Hablar también es saber oír el origen de la palabra ajena, remontarse hasta su fuente. Cuanta más calidad de escucha, más probabilidad de que se produzca una fusión de horizontes y nuestras velas se encuentren.
Hay conversaciones que son teofanías: en ellas y por ellas se revela la Palabra de donde todas las demás proceden. Tras una teofanía adviene el silencio. Así la reconocemos: cuando nada más puede ser añadido a la comunicación que con la comunicación se ha establecido.
“EN MEDIO DEL SILENCIO ME FUE DICHA UNA PALABRA. ¿Dónde ESTÁ ESE SILENCIO Y DÓNDE EL LUGAR EN EL QUE ES PRONUNCIADA ESTA PALABRA? ES EN SU MAYOR PUREZA DONDE EL ALMA LA PUEDE EMITIR, EN SU MÁS NOBLE PARTE, EN EL FONDO, LLAMADO TAMBIÉN EL SER DEL ALMA”
La palabra es el éxtasis del silencio. Se nutre de él.
Hablar en exceso no hace más que aumentar el sinsentido, ruido sobre ruido. En el que sucumbimos con demasiada frecuencia sin saber salir de él.
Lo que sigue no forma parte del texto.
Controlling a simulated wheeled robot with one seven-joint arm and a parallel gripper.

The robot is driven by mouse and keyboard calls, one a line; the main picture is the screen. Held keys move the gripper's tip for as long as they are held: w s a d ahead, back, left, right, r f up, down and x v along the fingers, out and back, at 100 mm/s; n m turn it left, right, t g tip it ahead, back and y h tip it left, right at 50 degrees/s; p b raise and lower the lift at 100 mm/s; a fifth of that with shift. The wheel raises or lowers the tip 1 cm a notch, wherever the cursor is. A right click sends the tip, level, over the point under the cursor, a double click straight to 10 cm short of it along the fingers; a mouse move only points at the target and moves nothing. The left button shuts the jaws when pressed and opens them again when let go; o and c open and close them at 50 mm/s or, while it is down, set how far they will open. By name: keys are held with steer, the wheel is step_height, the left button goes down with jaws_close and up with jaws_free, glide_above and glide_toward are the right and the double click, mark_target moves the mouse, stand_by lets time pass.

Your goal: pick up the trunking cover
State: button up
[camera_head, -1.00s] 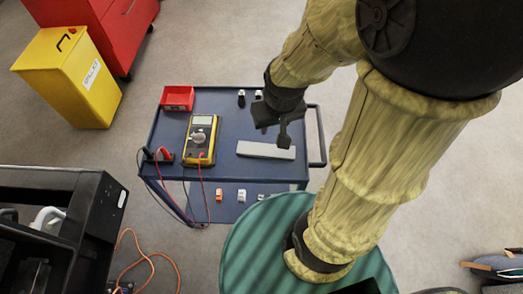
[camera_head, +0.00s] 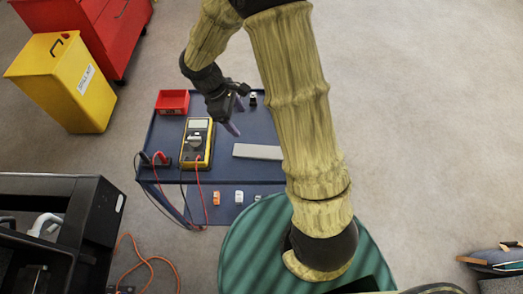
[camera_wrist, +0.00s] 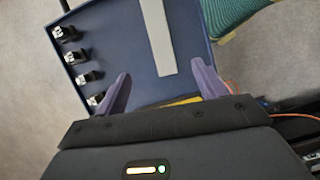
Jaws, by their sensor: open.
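The trunking cover is a long light-grey bar (camera_head: 257,152) lying flat on the blue cart top, right of the multimeter. My arm passes close to its right end in the head view. The cover also shows in the wrist view (camera_wrist: 157,38), running lengthwise away from between my fingers. My gripper (camera_head: 233,118) is above the cart, behind and left of the cover in the head view. In the wrist view my gripper (camera_wrist: 160,70) has its two purple fingers spread wide, with nothing held. The fingers look apart from the cover.
The blue cart (camera_head: 160,130) carries a yellow multimeter (camera_head: 196,143) with red and black leads and a red bin (camera_head: 172,102). Several small black-and-white parts (camera_wrist: 75,57) line one edge. A lower shelf holds small parts (camera_head: 216,198). A black machine (camera_head: 85,220) stands left.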

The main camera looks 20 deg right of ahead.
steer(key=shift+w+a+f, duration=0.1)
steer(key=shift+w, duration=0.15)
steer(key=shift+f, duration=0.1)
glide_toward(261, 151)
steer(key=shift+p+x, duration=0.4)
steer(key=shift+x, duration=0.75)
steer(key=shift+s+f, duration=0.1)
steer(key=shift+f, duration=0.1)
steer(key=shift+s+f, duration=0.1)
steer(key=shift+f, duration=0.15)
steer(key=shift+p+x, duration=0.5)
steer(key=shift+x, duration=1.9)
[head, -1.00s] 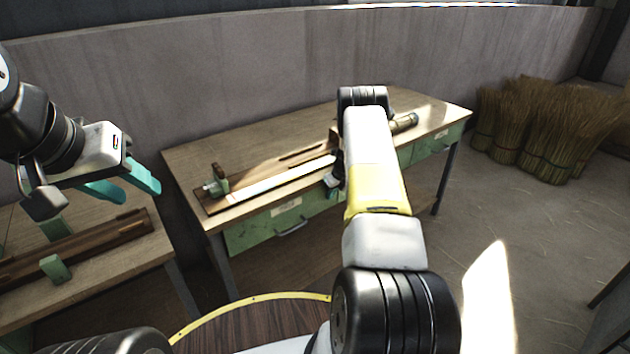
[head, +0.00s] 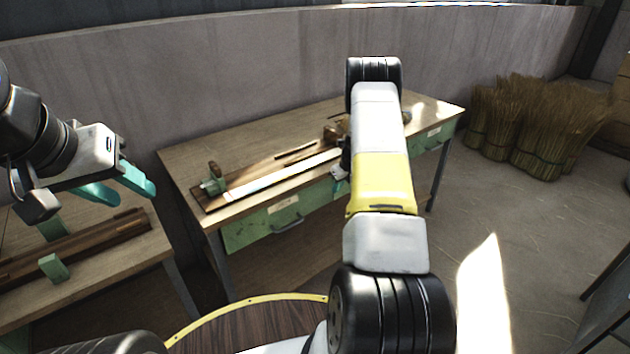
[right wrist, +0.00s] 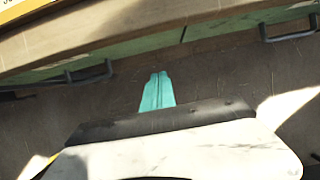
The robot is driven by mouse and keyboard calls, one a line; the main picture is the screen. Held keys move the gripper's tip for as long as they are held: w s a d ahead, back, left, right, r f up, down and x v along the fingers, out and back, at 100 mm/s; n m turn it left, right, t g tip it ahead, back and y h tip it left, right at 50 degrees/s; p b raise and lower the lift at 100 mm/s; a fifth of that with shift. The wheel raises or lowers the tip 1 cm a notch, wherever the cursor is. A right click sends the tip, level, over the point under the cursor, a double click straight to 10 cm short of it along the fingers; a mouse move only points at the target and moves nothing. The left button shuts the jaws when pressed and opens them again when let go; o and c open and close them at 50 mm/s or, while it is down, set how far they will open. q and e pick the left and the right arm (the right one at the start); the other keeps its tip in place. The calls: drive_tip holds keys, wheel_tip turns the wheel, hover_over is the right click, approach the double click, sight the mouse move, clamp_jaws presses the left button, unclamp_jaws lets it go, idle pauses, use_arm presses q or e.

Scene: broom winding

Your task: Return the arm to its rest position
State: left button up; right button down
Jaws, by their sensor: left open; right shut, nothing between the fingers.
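My right arm (head: 378,130) rises in the middle of the head view, white with a yellow band and black joints. Its gripper is mostly hidden behind the arm in that view. In the right wrist view my right gripper (right wrist: 157,90) shows two teal fingers pressed together with nothing between them. It is in front of the green-drawered workbench edge (right wrist: 150,38), apart from it. My left gripper (head: 122,187) is at the left of the head view, above the left table. Its teal fingers are apart and empty.
The rear workbench (head: 190,160) carries a long wooden fixture (head: 275,178) with a pale rod. The left table (head: 125,258) holds wooden rails and green blocks. Straw bundles (head: 540,130) stand at the right. A round yellow-rimmed table (head: 260,315) is in front. Floor at the right is open.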

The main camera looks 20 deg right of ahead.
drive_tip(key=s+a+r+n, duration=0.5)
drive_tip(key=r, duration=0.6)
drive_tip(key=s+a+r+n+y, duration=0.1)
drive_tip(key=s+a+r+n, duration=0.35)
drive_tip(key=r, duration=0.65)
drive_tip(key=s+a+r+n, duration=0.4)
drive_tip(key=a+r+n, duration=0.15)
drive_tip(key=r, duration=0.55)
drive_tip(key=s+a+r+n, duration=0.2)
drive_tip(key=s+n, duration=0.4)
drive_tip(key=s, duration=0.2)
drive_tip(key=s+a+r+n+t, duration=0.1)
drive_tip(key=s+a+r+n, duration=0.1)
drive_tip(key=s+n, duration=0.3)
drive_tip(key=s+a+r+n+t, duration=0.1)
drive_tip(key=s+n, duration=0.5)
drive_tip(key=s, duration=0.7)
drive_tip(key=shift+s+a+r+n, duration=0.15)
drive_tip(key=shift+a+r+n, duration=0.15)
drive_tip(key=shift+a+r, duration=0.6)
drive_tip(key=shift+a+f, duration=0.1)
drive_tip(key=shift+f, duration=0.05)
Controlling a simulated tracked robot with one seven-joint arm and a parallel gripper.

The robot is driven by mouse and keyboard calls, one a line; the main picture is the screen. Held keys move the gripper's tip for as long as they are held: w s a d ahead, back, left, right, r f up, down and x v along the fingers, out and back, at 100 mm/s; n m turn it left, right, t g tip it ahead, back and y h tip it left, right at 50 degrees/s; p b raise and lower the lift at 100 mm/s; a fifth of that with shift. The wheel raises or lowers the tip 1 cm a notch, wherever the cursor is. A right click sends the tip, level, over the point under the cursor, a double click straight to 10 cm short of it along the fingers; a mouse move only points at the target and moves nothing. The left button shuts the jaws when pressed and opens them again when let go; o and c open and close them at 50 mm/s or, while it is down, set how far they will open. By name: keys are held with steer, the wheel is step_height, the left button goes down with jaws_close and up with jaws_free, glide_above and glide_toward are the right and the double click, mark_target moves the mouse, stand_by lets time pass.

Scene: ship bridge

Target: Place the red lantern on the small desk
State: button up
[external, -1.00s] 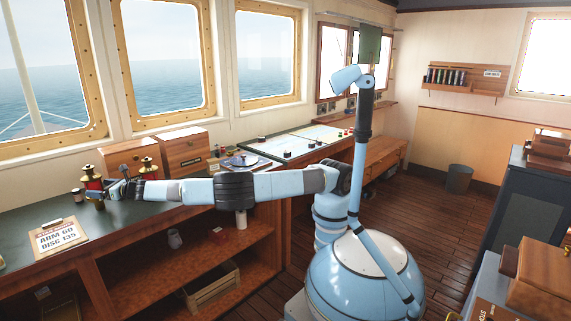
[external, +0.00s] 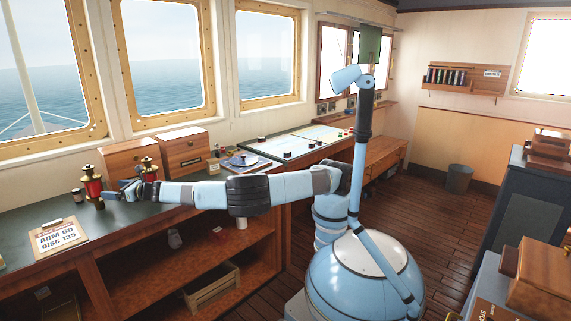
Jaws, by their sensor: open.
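The left red lantern (external: 92,184) is just left of my gripper. Which piece of furniture is the small desk is not clear; a low wooden desk-like surface (external: 382,150) stands beyond the chart table.
A chart table (external: 300,142) is farther along. A bin (external: 459,178) and dark cabinet (external: 530,215) are right. The middle floor is clear.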

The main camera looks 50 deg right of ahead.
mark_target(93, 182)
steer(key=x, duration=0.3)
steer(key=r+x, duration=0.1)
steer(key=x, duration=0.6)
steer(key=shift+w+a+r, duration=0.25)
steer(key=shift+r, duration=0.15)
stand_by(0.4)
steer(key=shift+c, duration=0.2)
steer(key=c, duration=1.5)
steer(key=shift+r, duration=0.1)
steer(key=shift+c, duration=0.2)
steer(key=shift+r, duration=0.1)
¿Por qué nos parecerá más amable el trinar de los pájaros que el hablar de los humanos si ambos tienen el mismo origen: la necesidad de expresarse y de saberse escuchado?
Ellos saben callar al final de cada día, cuando el sol declina y todo rumor cesa para dejar paso al silente manto de la noche.
¿Cómo podríamos entendernos si no hubiera pausas entre las palabras? Todo sería algarabía y no podríamos descifrar su significado entre tanto bullicio. Cada palabra es una unidad de sonido y de sentido. Es necesaria la suspensión entre ellas para asimilarlas una tras otra. Sin ese intervalo, aturden y hastían. Urge cualificar nuestras palabras en una cultura como la nuestra que no sabe callar. Cuando les damos tiempo para que nazcan, engendran.